O Conselho de Controle de Atividades Financeiras (Coaf) já tinha identificado movimentações financeiras milionárias suspeitas na Associação Filhos do Pai Eterno (Afipe), em Trindade, desde 2015. O Ministério Público investiga a entidade religiosa por suspeita de desvio de dinheiro para compra de imóveis. Uma das transações que gerou desconfiança foi o pagamento de valores a uma empresa que não tinha funcionários registrados.

padre Robson de Oliveira, fundador da Afipe, se afastou da entidade após a Operação Vendilhões, feita pelo MP, e nega qualquer desvio de dinheiro.

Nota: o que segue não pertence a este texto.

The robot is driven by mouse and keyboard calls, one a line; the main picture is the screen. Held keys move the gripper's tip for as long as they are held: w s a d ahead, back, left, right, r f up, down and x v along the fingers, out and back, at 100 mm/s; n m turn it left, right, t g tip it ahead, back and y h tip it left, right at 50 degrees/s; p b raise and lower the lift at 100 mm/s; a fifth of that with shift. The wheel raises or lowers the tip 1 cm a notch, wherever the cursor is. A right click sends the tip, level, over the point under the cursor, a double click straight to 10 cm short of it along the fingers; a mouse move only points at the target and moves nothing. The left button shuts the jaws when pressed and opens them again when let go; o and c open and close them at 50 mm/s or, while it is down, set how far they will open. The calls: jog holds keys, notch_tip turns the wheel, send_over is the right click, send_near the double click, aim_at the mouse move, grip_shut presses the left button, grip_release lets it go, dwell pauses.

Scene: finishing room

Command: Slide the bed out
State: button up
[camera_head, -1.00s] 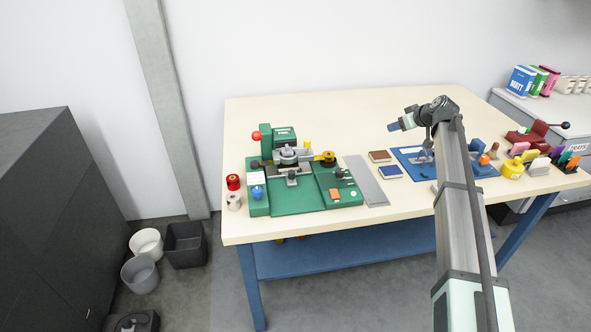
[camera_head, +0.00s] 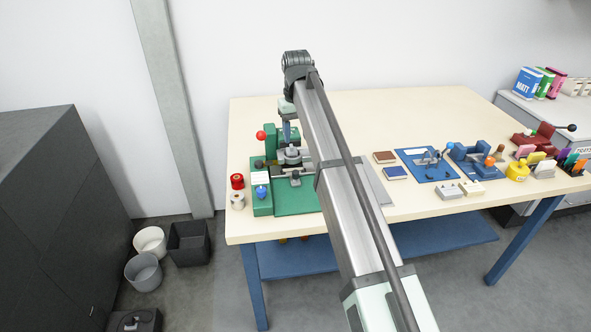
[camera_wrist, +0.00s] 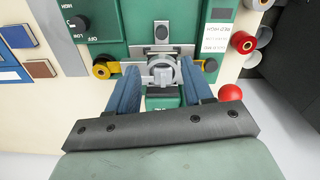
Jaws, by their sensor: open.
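The green machine (camera_head: 297,201) stands at the left of the table. Its grey metal bed (camera_head: 279,172) carries a round grey part (camera_head: 292,152). My gripper (camera_head: 289,138) is over the back of the machine, pointing down. In the wrist view its blue fingers (camera_wrist: 160,78) are apart, one on each side of the round part in the picture, with nothing held. I cannot tell whether they touch anything. My arm hides the machine's right side.
A red ball knob (camera_head: 261,135) rises at the machine's left rear. Red and white spools (camera_head: 237,181) stand at its left. Brown and blue blocks (camera_head: 395,173), a blue fixture (camera_head: 430,164) and small pots lie to the right. The table's back middle (camera_head: 390,115) is clear.

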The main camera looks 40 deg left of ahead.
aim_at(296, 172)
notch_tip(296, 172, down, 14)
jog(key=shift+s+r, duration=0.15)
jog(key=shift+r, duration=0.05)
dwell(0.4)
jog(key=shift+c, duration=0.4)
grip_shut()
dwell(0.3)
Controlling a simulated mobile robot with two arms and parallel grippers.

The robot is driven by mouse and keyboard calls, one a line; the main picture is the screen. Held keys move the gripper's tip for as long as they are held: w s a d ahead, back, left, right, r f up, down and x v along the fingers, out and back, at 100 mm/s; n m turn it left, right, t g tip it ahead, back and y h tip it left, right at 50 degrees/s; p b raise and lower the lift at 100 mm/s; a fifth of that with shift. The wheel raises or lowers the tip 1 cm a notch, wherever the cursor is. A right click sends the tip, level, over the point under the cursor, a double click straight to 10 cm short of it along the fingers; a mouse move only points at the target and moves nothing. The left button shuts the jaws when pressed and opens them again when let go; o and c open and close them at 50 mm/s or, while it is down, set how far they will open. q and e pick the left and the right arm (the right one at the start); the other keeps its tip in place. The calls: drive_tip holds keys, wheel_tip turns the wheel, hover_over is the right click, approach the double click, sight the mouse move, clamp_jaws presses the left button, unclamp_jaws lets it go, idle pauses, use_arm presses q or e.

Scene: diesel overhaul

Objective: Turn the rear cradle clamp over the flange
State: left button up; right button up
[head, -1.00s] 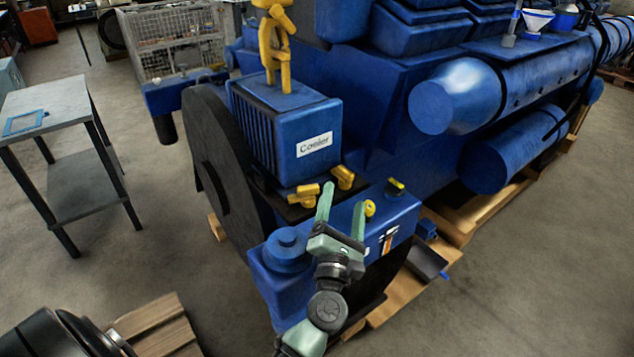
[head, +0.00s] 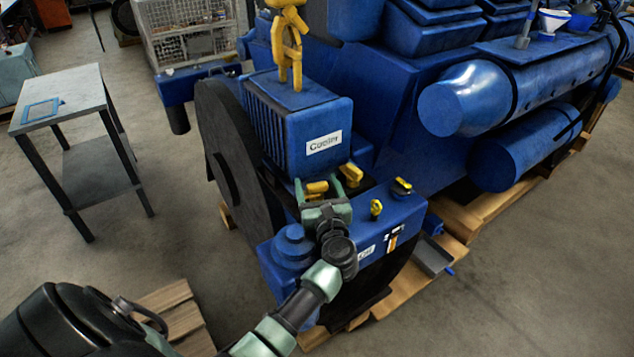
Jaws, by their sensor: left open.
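The blue cooler block (head: 305,125), labelled "Cooler", sits on the engine's front end. Two yellow clamps are at its base on the dark cradle ledge: one (head: 317,187) nearer the left and one (head: 351,173) to its right. I cannot tell which is the rear one, and the flange is not clear to see. My left gripper (head: 319,184) is open. Its two pale green fingers stand either side of the left yellow clamp in the picture; contact cannot be told. Its palm hides the ledge just below. My right gripper is not in view.
A yellow lifting fixture (head: 288,40) stands on the cooler. A blue box (head: 375,226) with yellow knobs is just right of my gripper. A large dark disc (head: 230,165) stands left of the cooler. A grey table (head: 60,105) is at the left, with clear floor between.

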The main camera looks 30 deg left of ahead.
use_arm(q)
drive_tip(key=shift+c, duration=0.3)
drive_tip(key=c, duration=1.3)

A movimentação de R$ 677 milhões entre junho de 2015 a janeiro de 2016 nas contas da Afipe acendeu um alerta no Coaf, que encaminhou ao Ministério Público um relatório de inteligência financeira.

Segundo as investigações, foram pagos R$ 234 mil e R$ 1 milhão em maio e junho de 2017 para a empresa Plan Comercial e Serviços para locação de máquinas. Entretanto, em 2016, não havia registro de funcionários.

“O presente quadro deixa dúvidas acerca da capacidade da empresa de prestação de serviço, além da movimentação para elevados pagamentos a ela destinados, a origem do numerário, demandando aprofundamento investigatório”, apontou o MP no documento.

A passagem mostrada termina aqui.